Operation of a traffic control system described above requires the supply of AC power to equipment. When AC power ceases to be supplied, the traffic control system ceases to operate and the traffic signal lights no longer emit light, thereby becoming dark. The result is that drivers of vehicles approaching the signalized intersection do not see any traffic signal lights. The drivers of vehicles approach what is typically referred to in the industry as “a dark intersection”. The Manual on Uniform Traffic Control Devices (MUTCD) of the Federal Highway Administration (FHWA), listed in the Federal Register, states that it is acceptable to operate a signalized intersection as “a dark intersection” and that, during such operation, drivers of vehicles are expected to interpret “a dark intersection” the same as they would an intersection having stop signs; stopping their vehicles before proceeding through the intersection.

One of the purposes of traffic signals is to make intersections more visible, and hence, safer. There has long been need for improvements in making “a dark intersection” more visible to drivers of vehicles for traffic control. Traffic signal lights may be difficult to see even when operating properly and lit. But when traffic signal lights are dark, intersections become very difficult for drivers of vehicles to see. The result is that accidents occur, causing property damage and bodily harm with potential loss of life. Power outages leading to loss of traffic signal light operation are most likely to occur as the result of inclement weather, which causes visibility to be degraded. Thus, the loss of traffic signal operation most commonly occurs when its reliable operation is needed most. Loss of traffic signal light operation during nighttime due to loss of power poses an all-too-common threat to the safety of drivers of vehicles, their passengers and bystanders.

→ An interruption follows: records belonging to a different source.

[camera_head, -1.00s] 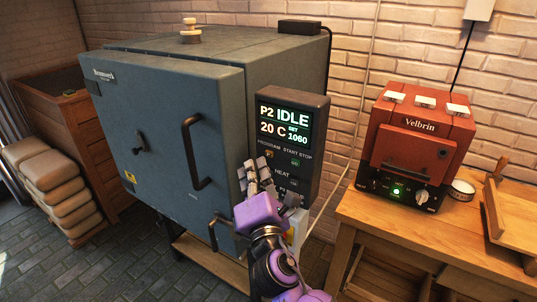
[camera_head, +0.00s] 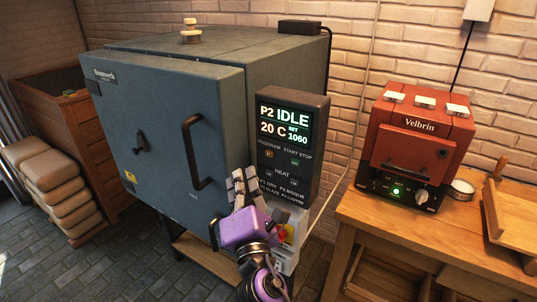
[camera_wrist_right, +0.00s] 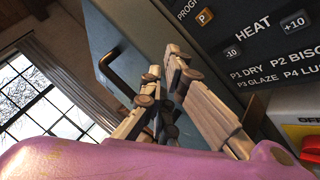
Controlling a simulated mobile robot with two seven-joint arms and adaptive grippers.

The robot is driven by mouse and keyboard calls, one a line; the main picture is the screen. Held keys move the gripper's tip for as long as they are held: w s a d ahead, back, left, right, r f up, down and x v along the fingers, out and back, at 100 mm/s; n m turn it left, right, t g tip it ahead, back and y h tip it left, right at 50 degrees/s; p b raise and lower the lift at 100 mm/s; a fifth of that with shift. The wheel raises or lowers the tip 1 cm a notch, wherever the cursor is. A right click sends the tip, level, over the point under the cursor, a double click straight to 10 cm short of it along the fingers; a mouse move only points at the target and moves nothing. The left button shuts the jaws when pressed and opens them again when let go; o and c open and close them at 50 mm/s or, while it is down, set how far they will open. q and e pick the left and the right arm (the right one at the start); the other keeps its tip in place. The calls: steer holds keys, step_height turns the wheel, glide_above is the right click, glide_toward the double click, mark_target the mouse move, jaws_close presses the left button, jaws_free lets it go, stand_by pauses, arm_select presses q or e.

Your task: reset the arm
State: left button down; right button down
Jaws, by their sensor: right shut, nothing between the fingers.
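My right gripper (camera_head: 239,182) is purple with jointed light fingers. It is shut and empty, in front of the kiln's lower right side, just left of the control panel's lower part. In the right wrist view its fingertips (camera_wrist_right: 168,65) are close together, with the panel (camera_wrist_right: 265,40) to their right and the kiln door handle (camera_wrist_right: 120,70) to their left. The control panel (camera_head: 291,165) reads P2 IDLE, 20 C, SET 1060. My left gripper is not in view.
The large grey kiln (camera_head: 175,130) has its door shut or nearly so. A red Velbrin kiln (camera_head: 416,145) stands on a wooden table (camera_head: 385,225) at right, beside a small round tin (camera_head: 462,190). Stacked sacks (camera_head: 60,190) lie at left. A red switch on yellow (camera_wrist_right: 312,145) is below the panel.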

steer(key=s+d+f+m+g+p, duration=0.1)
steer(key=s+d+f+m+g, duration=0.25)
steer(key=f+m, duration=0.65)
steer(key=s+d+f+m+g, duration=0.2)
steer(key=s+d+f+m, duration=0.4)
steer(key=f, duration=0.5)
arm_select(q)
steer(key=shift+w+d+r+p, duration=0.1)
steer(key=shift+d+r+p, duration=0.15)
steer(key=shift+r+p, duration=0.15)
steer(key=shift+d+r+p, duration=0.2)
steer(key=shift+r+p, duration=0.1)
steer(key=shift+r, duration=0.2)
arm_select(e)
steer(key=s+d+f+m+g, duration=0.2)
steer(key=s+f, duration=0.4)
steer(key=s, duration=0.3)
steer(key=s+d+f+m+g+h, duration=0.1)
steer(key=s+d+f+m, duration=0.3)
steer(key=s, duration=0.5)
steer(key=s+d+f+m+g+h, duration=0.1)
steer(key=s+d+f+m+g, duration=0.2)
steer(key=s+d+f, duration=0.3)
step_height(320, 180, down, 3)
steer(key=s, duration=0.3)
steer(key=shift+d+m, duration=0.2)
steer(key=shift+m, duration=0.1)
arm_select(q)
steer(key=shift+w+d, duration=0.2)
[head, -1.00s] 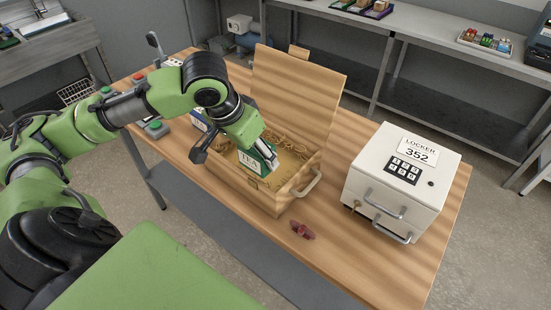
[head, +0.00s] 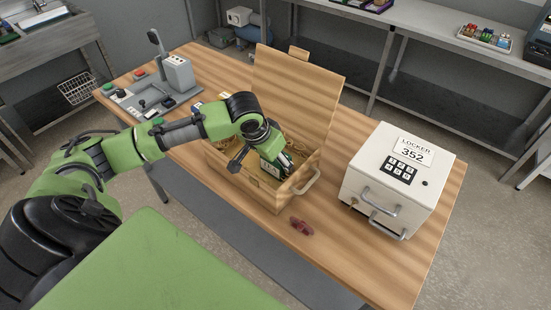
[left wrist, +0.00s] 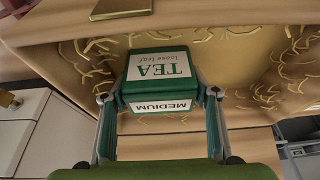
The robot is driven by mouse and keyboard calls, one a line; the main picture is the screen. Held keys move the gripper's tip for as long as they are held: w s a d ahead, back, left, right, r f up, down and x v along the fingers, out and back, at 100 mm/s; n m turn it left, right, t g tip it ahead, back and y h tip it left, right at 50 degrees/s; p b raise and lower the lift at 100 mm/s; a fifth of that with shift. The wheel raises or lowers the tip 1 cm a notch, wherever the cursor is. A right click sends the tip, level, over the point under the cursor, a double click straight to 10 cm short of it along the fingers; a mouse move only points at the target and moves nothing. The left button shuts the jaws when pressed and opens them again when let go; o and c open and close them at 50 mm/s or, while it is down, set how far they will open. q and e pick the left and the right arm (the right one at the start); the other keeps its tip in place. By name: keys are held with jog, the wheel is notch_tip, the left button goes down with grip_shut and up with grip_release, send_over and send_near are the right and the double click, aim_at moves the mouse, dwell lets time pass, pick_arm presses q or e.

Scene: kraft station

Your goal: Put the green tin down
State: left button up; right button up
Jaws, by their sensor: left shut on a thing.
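The green tin (left wrist: 158,88) has white labels reading TEA and MEDIUM. My left gripper (left wrist: 160,98) is shut on it, one finger on each side. In the head view the tin (head: 270,168) is partly hidden by my left gripper (head: 276,155), inside the right part of the open wooden box (head: 266,193). In the left wrist view the box floor with its pale shavings shows beyond the tin. I cannot tell whether the tin touches the floor. My right gripper is not in view.
The box lid (head: 297,93) stands up at the back. A white locker (head: 400,185) marked 352 stands to the right. A small dark red object (head: 301,227) lies in front of the box. A grey control panel (head: 155,95) is at the table's left end.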

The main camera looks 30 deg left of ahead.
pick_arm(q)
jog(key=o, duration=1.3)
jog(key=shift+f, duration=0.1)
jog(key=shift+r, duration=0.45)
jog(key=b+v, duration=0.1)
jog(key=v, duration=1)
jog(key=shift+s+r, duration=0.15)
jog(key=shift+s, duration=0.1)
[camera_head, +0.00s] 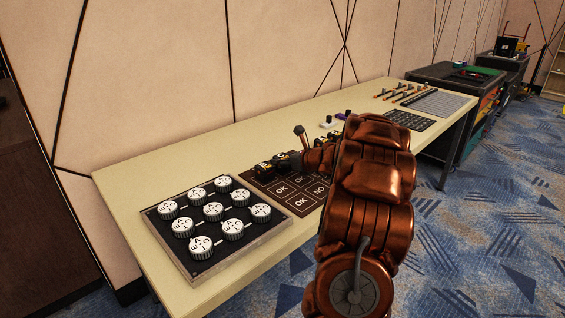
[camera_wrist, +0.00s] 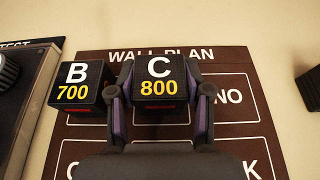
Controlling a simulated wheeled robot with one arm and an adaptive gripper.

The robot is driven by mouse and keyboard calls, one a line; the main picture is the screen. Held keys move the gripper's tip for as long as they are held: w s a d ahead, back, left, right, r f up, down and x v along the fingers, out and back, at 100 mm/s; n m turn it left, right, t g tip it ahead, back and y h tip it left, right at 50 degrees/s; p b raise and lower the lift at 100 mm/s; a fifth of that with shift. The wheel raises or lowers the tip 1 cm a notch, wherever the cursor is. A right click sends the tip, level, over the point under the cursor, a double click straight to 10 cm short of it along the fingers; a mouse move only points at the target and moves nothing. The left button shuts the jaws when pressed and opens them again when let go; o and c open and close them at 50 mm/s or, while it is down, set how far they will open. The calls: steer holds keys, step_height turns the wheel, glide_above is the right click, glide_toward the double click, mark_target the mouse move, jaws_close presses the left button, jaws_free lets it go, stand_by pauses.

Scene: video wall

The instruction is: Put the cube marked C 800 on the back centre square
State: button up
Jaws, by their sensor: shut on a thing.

Back-up power supplies with power storage capability have been used in traffic control systems at signalized intersections to maintain operation of the traffic control system as it would operate from the external AC power source. Use of such back-up power sources has been limited to only a few signalized intersections, due to space limitations and their high cost.

SUMMARY OF THE INVENTION

It is a major object of the invention to provide an improved system meeting the above needs.

The environment of the invention comprises a traffic control system for use at a roadway intersection, the system including traffic control lights, a light flasher means, and a plurality of load switches electrically coupled with the lights via relay means to which the flasher means is connected, the load switches having inputs, and a controller connected with the load switches for controlling normal operation of the lights and flashing of one or more of the lights by the flasher means in the event of a system malfunction.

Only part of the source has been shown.